Dentre as personalidades que protagonizaram a Questão Religiosa, este interessante capítulo de nossa história, que ao lado da "Questão Militar" e da "Questão Social ou Abolicionista" foram as grandes causas da derrocada do governo imperial, destaca-se a figura do Vigário Bartolomeu da Rocha Fagundes.

Nascido em 8 de setembro de 1.815 em Vila-Flor, vilarejo do município de Canguaretama no Rio Grande do Norte, foi criado em Natal, pois sua família mudou-se muito cedo para a capital, devido aos negócios do pai. Este senhor, também chamado Bartolomeu, era Maçom regular. Membro da Loja "Sigilo Natalense", tinha o nome simbólico de Talleyrand, e incentivava o filho a ler tudo que estava ao seu alcance. Sua mãe, Florência Gomes de Jesus Fagundes, o educava com grande rigor e disciplina. Estes fatores explicam o caráter íntegro, guerreiro e de bons costumes que viria a manifestar no futuro.

Após terminar o curso primário, matriculou-se no Seminário de Olinda, que era o grande centro de formação cultural e intelectual da época, naquela região. A ênfase nos ensinamentos com base humanística, ministrados nesta instituição, iriam influenciar suas idéias de maneira marcante ao longo de toda sua vida. Aos 24 anos de idade, em 1.839, recebeu o sacramento da Ordenação, pelas mãos do Bispo de Olinda, Dom João da Purificação Marques Perdigão. A Diocese de Olinda englobava a província do Rio Grande do Norte neste período. Sagrou-se Vigário da Paróquia de Vila-Flor, chamada Nossa Senhora do Desterro , que depois passou a ser denominada Freguesia de Nossa Senhora da Apresentação. Sua primeira missa foi celebrada em 06 de Janeiro, dia de Reis.

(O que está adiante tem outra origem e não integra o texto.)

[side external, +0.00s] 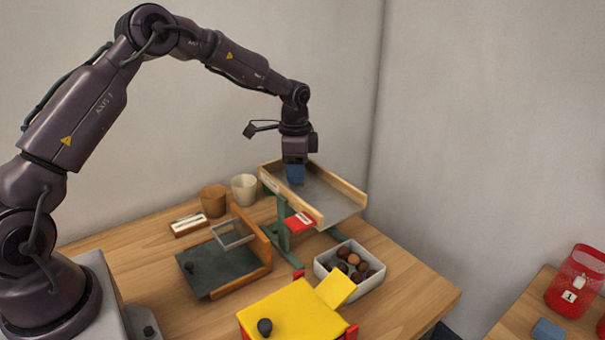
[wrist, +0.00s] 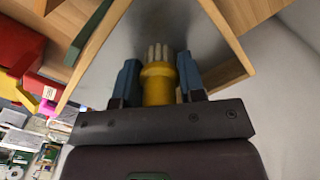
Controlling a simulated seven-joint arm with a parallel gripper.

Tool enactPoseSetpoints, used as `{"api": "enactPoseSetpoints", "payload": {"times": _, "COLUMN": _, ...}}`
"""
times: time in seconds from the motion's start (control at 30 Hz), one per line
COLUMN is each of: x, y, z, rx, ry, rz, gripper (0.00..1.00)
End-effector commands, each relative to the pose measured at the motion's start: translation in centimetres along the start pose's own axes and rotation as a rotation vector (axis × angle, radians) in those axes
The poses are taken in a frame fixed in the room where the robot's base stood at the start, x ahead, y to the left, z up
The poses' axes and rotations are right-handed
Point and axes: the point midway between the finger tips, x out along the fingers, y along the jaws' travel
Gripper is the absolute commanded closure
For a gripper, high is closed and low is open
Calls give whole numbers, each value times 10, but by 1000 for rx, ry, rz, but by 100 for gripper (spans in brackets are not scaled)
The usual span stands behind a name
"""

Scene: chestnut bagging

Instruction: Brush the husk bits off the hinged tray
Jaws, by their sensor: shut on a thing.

Era extremamente bem conceituado na comunidade, pelo seu espírito incansável de defesa dos menos favorecidos, além de sua capacidade ímpar de liderança na condução de inúmeras iniciativas filantrópicas. Ficou conhecido como um legítimo pastor de almas, na acepção mais sagrada e virtuosa do termo. Tinha marcante influência social e freqüentava todos os lares da cidade, orientando os fiéis nas questões mundanas e espirituais. Também atuava como professor e mestre, alfabetizando os mais humildes e trazendo cultura e informações em suas preleções. Como era um grande orador, agregava multidões. Suas falas se tornaram famosas e uma referência na sociedade local. Exercia atividade político-partidária, tendo ingressado no Partido Liberal, onde foi líder destacado.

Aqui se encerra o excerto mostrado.